Entries from a robot dataset:
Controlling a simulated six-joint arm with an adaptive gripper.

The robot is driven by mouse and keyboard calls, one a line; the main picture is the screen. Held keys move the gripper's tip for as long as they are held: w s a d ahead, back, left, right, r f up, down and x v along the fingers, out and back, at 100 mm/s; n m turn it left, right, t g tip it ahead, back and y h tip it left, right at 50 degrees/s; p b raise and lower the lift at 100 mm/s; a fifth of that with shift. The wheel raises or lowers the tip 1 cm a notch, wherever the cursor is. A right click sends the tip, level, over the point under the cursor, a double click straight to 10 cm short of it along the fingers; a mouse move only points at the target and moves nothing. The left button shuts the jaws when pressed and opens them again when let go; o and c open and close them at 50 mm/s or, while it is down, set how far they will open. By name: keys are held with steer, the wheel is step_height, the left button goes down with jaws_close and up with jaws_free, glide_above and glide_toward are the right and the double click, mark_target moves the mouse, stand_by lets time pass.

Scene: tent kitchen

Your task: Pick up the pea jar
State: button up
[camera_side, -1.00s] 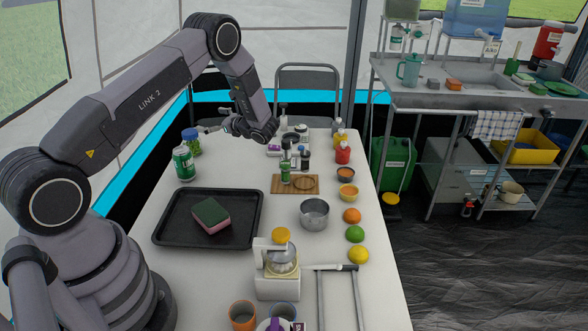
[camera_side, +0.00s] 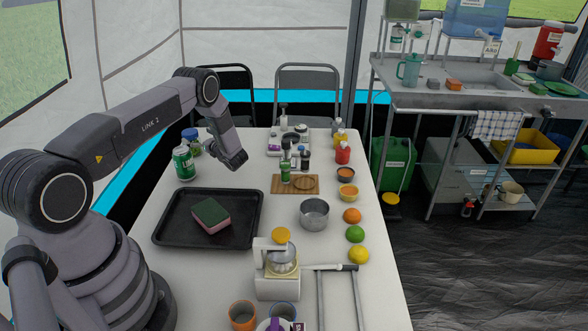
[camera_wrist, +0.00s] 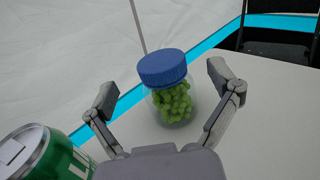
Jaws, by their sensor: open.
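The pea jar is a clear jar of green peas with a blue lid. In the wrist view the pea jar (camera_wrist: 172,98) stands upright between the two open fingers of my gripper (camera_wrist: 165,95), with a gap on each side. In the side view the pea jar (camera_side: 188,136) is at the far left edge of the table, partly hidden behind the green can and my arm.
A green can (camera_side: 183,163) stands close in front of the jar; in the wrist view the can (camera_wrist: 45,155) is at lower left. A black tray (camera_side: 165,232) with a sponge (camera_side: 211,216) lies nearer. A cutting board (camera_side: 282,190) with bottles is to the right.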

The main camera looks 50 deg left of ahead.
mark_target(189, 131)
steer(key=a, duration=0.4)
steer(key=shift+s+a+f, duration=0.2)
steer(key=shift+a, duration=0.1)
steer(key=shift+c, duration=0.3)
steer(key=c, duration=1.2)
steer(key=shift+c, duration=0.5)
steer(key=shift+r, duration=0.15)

--

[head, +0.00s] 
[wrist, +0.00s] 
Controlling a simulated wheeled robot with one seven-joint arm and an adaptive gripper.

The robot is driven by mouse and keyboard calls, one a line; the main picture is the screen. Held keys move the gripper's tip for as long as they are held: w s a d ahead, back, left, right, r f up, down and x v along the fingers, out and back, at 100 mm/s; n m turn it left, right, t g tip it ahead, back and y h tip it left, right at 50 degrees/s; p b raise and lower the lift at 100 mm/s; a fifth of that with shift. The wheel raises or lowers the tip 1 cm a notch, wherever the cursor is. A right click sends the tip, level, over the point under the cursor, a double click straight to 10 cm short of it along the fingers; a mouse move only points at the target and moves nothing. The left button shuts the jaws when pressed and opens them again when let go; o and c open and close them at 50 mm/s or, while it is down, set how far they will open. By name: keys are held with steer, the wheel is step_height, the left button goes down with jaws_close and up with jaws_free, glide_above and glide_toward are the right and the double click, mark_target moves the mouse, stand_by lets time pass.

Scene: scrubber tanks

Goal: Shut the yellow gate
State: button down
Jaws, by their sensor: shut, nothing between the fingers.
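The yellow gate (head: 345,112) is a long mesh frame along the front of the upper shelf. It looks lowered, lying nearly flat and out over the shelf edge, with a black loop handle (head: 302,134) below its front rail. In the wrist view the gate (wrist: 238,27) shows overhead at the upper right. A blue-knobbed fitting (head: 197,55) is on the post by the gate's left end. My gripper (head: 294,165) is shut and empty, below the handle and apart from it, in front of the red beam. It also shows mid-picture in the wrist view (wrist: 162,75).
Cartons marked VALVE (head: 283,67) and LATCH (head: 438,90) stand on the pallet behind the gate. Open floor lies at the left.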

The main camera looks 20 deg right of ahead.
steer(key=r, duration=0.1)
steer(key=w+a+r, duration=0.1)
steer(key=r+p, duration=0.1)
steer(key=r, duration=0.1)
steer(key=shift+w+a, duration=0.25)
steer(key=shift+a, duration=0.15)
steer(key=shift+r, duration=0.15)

--

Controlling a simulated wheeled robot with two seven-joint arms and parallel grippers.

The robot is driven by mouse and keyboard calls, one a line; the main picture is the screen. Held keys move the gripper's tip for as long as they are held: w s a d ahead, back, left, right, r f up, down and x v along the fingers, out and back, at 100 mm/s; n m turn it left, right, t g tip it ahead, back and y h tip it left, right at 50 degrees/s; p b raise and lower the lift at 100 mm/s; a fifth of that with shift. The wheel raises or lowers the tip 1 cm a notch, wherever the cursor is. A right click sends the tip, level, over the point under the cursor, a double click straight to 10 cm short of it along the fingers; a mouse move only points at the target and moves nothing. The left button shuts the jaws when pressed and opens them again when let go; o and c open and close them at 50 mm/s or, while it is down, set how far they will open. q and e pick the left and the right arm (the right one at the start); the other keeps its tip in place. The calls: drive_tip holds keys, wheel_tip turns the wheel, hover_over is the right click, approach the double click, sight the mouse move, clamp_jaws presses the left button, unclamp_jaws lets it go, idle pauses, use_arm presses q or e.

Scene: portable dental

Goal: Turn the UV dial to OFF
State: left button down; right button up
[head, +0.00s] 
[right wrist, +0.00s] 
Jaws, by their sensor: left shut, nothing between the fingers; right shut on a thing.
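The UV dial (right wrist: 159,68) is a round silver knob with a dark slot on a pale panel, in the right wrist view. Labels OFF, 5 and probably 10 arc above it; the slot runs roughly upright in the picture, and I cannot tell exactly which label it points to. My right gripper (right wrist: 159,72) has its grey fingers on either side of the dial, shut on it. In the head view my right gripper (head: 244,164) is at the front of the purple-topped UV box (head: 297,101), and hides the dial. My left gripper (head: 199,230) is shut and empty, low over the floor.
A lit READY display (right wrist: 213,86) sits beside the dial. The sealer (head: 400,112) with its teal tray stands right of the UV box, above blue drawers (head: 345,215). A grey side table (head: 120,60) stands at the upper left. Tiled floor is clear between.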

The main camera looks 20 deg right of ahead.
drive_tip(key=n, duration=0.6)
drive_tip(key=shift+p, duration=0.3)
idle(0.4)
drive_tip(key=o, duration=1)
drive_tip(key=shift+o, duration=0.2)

* _Problem requirements_
Write out each line exactly as it appears, from the line with "Scene: portable dental" up to and including the line with "[right wrist, +0.00s]".

* _Answer below_
Scene: portable dental

Goal: Turn the UV dial to OFF
State: left button down; right button up
[head, +0.00s] 
[right wrist, +0.00s] 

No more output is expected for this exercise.